A criatividade de sua coreografia, o talento de sua dança e a originalidade de seus vídeos permitiram que o Los DatWay ganhasse o reconhecimento de artistas como Ricky Martin, Olga Tañon e Daddy Yankee, entre outros.
"Sempre sonhamos em mostrar o que fazemos. Queremos mostrá-lo em todos os cantos que pudermos. E queremos que isso dê um nome a Cuba. Queremos que as pessoas digam 'há ótimos dançarinos em Cuba'. Não se trata nem mesmo de dizer que os 'Los DatWay' são muito bons, mas sim os cubanos. Que quando alguém pensar em dançarinos, pense em Cuba e que a cultura cubana é letal", diz Chaiky ao Brasil de Fato.
Chaiky fala com total espontaneidade. Ele vai e volta montando frases, misturando palavras em inglês com um espanhol cheio de gírias de rua. Fala sem esconder nada, sem criar nenhum personagem.

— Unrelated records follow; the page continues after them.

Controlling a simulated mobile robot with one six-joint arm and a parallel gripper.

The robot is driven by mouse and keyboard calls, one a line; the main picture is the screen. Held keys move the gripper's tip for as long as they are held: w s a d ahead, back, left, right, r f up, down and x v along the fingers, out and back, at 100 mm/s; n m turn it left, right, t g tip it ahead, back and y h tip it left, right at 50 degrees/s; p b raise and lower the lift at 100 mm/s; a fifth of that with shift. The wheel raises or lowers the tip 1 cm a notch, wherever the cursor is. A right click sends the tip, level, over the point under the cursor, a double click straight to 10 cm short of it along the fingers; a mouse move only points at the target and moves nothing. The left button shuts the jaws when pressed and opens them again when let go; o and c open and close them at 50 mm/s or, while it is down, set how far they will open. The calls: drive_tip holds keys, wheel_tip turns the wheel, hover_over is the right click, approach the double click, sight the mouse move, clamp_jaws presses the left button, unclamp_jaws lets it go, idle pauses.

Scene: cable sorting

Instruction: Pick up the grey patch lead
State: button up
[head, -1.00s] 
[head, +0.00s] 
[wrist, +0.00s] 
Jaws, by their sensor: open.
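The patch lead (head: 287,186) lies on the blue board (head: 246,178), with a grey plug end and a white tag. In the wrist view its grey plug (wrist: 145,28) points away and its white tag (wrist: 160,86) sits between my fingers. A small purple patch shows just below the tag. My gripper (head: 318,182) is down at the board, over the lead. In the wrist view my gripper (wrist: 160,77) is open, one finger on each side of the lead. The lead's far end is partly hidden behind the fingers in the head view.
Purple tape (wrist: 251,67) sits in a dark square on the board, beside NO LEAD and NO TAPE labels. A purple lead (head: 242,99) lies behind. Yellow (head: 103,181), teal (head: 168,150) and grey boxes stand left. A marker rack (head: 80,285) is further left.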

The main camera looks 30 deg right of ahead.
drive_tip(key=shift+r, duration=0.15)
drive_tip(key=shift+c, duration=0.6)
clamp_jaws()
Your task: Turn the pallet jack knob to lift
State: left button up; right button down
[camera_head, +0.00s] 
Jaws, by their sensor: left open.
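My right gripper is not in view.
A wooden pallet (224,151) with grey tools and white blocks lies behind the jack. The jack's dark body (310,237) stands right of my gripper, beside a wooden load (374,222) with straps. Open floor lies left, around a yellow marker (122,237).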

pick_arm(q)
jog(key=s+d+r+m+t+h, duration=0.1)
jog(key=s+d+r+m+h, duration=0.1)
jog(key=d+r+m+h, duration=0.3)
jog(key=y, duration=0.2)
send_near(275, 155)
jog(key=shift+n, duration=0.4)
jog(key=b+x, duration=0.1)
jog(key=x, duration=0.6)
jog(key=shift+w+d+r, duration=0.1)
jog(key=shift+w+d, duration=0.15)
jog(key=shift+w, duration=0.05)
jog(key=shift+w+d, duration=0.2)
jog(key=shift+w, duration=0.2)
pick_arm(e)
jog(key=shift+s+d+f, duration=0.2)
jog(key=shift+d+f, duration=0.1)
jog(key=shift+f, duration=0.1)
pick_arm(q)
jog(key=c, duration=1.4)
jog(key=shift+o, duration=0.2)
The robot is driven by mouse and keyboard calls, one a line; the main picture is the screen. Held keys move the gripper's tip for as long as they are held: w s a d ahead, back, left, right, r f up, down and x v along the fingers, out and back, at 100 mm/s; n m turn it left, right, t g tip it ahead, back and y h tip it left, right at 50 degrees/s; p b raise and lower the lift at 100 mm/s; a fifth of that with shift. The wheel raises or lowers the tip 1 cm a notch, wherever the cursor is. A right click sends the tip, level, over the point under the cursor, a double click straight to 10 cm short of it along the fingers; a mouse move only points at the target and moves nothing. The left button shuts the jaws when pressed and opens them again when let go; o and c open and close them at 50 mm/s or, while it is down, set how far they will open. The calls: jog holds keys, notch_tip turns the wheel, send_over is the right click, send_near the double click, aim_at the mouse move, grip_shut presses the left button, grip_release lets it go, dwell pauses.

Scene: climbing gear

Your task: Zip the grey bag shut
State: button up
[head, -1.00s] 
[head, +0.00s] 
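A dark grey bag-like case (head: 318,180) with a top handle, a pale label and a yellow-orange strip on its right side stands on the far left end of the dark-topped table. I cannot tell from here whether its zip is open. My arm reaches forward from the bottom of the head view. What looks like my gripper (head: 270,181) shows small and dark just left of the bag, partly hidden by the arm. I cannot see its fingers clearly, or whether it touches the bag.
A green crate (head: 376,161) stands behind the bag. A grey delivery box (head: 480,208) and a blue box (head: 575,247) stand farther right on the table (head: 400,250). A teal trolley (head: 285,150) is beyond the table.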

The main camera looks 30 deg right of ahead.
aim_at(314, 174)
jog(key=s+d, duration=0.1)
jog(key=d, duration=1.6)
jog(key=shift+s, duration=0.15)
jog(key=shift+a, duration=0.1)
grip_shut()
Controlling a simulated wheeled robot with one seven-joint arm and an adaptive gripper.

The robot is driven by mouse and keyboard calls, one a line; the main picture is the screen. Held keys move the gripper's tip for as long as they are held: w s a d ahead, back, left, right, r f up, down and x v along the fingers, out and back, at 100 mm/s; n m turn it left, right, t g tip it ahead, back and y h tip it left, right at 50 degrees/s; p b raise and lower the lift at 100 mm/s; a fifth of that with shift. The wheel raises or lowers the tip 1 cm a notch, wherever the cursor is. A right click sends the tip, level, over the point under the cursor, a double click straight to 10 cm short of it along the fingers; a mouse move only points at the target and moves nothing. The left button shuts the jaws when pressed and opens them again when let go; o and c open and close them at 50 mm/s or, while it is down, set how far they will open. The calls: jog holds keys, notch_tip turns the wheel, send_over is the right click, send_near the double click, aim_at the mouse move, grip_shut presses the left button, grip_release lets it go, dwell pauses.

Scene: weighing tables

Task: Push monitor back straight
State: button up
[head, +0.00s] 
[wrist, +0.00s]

"Se eu pudesse, gostaria de dançar até mesmo no bairro mais pobre da América Latina. Como dizemos, pode haver outro grupo que 'coroe' graças a um caminho que foi feito antes. Mas o importante é abrir esse caminho. Como fizeram Los Van Van ou a orquestra de Aragón, grupos antigos que faziam música", diz Chaiky e acrescenta: "Queremos que a dança seja valorizada em si mesma, não como decoração, mas como uma arte em si".
'Vou entrar ao vivo'
"Sempre buscamos refletir a realidade. Fazer cultura do bairro é sentar-se lá fora, na esquina, com as pessoas do bairro e mostrar essa realidade. Quando fazemos um vídeo, não queremos mostrar a Havana turística ou em cartões postais; queremos mostrar nossos bairros, nossas ruas, nosso povo. Além disso, este é nosso ambiente e é onde nos sentimos bem e confortáveis", diz Chaiky.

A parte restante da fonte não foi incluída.